▶ [DATASET]
⟨
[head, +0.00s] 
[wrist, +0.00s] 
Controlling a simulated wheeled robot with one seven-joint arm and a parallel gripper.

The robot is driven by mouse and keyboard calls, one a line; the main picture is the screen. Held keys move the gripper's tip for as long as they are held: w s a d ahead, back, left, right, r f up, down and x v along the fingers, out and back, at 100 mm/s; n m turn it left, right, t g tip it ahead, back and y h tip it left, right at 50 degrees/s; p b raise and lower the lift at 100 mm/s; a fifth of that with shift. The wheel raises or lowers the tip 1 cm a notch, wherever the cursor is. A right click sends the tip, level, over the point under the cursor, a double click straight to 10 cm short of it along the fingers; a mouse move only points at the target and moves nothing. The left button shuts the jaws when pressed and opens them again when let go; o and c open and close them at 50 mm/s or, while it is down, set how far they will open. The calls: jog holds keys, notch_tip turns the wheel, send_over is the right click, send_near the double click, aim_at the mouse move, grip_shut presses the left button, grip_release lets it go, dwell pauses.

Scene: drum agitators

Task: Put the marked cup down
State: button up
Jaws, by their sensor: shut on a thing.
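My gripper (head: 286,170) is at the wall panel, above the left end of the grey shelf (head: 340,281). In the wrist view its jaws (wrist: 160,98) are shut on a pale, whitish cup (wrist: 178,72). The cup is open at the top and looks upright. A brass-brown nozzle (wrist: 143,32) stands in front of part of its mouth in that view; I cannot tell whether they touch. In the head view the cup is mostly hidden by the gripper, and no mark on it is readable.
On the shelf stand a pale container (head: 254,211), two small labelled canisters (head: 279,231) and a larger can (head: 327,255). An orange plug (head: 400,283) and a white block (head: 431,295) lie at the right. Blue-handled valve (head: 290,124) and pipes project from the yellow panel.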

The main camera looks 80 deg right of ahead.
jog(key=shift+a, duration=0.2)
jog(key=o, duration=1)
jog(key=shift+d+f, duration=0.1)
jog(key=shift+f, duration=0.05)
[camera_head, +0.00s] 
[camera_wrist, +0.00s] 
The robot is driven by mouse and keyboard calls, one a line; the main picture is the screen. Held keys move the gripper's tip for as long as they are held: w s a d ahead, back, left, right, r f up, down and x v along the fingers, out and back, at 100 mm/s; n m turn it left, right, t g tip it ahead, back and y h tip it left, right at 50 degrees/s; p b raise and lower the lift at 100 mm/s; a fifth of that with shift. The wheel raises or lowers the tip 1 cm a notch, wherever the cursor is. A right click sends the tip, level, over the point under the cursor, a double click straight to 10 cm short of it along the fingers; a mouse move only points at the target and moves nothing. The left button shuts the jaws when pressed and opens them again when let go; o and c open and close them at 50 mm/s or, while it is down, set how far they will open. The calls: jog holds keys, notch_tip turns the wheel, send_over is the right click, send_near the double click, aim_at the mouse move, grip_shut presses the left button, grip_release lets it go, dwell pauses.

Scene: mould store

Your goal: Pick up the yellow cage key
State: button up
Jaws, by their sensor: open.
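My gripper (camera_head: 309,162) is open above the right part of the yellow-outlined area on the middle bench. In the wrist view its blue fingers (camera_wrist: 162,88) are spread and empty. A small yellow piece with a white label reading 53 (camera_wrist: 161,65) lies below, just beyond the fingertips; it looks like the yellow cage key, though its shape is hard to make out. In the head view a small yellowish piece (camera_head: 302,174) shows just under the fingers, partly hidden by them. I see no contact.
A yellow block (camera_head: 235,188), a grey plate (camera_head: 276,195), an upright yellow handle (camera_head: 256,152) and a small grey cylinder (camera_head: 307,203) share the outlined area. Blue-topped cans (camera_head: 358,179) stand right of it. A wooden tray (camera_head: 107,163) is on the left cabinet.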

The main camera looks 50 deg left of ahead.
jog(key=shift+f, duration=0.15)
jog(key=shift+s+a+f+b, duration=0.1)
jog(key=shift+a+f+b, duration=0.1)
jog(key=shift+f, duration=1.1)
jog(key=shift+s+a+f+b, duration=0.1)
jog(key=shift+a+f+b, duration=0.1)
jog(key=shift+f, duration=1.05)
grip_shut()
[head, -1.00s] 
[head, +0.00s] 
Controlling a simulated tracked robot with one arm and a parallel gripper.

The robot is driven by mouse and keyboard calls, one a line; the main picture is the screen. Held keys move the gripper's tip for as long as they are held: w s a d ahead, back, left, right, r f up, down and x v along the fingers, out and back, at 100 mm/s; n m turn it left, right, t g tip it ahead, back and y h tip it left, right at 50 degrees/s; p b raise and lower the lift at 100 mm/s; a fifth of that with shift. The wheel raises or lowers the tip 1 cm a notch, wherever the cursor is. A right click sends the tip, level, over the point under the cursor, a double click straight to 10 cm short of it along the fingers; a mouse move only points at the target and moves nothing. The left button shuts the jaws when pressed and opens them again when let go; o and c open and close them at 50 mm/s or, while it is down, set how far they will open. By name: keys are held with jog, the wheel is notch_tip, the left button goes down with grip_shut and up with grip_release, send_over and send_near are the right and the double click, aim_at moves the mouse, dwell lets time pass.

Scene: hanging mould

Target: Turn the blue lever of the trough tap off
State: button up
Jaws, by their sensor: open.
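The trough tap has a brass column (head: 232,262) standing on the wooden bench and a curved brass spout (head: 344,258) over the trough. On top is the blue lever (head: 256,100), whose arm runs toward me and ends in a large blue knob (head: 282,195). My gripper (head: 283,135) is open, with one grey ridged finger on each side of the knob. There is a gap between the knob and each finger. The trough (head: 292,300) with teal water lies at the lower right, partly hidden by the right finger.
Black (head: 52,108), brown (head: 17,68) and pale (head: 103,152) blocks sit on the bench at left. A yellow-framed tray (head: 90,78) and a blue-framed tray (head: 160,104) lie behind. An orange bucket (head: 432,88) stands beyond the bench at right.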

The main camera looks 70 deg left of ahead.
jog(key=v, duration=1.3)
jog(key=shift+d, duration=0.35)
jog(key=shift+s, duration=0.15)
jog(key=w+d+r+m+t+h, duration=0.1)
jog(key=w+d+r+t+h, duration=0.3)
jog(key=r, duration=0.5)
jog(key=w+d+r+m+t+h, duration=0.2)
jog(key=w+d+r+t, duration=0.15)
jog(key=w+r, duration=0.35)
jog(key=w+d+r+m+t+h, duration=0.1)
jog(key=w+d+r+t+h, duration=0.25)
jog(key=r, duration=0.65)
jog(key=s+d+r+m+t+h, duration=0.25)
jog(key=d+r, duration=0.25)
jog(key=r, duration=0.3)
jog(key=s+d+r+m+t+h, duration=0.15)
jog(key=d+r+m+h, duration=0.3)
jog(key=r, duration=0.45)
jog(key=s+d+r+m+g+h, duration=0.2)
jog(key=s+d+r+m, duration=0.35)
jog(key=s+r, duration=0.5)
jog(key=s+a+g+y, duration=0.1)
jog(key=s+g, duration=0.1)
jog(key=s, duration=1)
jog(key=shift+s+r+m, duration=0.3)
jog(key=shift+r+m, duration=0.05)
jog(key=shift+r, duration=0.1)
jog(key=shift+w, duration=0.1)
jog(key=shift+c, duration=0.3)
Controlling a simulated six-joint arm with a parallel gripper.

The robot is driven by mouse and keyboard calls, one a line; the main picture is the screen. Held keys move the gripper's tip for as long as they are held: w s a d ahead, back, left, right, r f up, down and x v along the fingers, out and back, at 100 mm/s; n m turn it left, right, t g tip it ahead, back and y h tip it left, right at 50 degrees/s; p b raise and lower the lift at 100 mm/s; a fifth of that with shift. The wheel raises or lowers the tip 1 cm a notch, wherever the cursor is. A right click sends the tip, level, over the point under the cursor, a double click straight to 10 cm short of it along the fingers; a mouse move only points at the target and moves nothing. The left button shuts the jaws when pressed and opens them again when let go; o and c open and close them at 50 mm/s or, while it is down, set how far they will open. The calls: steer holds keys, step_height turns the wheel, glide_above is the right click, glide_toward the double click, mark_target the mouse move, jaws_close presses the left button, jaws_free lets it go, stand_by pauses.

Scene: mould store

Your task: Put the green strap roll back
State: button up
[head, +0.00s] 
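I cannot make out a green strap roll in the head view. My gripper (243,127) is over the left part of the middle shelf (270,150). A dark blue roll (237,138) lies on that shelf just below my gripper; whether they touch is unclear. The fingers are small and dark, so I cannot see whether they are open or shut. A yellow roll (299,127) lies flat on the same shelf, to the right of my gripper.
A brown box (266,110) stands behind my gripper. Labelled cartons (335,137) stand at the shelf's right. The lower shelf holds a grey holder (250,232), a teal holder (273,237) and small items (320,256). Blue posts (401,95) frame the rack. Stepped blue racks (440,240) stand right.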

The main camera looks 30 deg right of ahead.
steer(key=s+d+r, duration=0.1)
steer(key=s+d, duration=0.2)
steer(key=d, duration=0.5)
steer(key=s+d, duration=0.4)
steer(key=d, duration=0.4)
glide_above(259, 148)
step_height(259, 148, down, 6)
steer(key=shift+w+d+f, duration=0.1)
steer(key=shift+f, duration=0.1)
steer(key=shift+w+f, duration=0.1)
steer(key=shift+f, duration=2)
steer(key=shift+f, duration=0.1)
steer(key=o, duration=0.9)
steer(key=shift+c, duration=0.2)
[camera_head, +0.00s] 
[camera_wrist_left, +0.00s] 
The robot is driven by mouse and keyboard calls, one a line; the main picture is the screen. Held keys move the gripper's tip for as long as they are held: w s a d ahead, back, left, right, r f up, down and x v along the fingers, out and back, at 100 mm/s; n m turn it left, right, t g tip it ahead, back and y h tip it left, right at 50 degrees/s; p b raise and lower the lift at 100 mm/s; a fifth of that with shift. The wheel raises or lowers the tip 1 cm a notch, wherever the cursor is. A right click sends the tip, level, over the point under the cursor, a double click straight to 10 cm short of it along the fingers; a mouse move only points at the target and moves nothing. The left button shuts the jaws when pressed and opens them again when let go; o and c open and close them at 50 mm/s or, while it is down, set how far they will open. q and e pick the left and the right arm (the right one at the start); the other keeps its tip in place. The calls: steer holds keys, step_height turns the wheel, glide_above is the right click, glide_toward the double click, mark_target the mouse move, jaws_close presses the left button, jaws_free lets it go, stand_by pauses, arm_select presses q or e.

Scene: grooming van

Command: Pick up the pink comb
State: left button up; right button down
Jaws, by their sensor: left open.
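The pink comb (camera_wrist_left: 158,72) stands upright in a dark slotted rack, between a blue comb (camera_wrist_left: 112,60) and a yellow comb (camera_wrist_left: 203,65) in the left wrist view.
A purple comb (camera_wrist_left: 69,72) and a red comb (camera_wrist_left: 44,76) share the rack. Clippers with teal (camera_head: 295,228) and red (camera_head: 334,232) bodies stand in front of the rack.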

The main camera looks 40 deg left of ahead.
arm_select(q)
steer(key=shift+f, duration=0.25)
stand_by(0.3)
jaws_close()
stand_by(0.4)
⟩
▶ [REQUIREMENT]
Return nothing but the lines from the first line of the listing through the line with "[camera_wrist, +0.00s]", please, keeping every one of them unchanged.

▶ [RESPONSE FOR THIS EXERCISE]
[head, +0.00s] 
[wrist, +0.00s] 
Controlling a simulated wheeled robot with one seven-joint arm and a parallel gripper.

The robot is driven by mouse and keyboard calls, one a line; the main picture is the screen. Held keys move the gripper's tip for as long as they are held: w s a d ahead, back, left, right, r f up, down and x v along the fingers, out and back, at 100 mm/s; n m turn it left, right, t g tip it ahead, back and y h tip it left, right at 50 degrees/s; p b raise and lower the lift at 100 mm/s; a fifth of that with shift. The wheel raises or lowers the tip 1 cm a notch, wherever the cursor is. A right click sends the tip, level, over the point under the cursor, a double click straight to 10 cm short of it along the fingers; a mouse move only points at the target and moves nothing. The left button shuts the jaws when pressed and opens them again when let go; o and c open and close them at 50 mm/s or, while it is down, set how far they will open. The calls: jog holds keys, notch_tip turns the wheel, send_over is the right click, send_near the double click, aim_at the mouse move, grip_shut presses the left button, grip_release lets it go, dwell pauses.

Scene: drum agitators

Task: Put the marked cup down
State: button up
Jaws, by their sensor: shut on a thing.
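My gripper (head: 286,170) is at the wall panel, above the left end of the grey shelf (head: 340,281). In the wrist view its jaws (wrist: 160,98) are shut on a pale, whitish cup (wrist: 178,72). The cup is open at the top and looks upright. A brass-brown nozzle (wrist: 143,32) stands in front of part of its mouth in that view; I cannot tell whether they touch. In the head view the cup is mostly hidden by the gripper, and no mark on it is readable.
On the shelf stand a pale container (head: 254,211), two small labelled canisters (head: 279,231) and a larger can (head: 327,255). An orange plug (head: 400,283) and a white block (head: 431,295) lie at the right. Blue-handled valve (head: 290,124) and pipes project from the yellow panel.

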The main camera looks 80 deg right of ahead.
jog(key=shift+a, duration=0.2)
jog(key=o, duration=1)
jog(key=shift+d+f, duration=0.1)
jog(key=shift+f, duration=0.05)
[camera_head, +0.00s] 
[camera_wrist, +0.00s] 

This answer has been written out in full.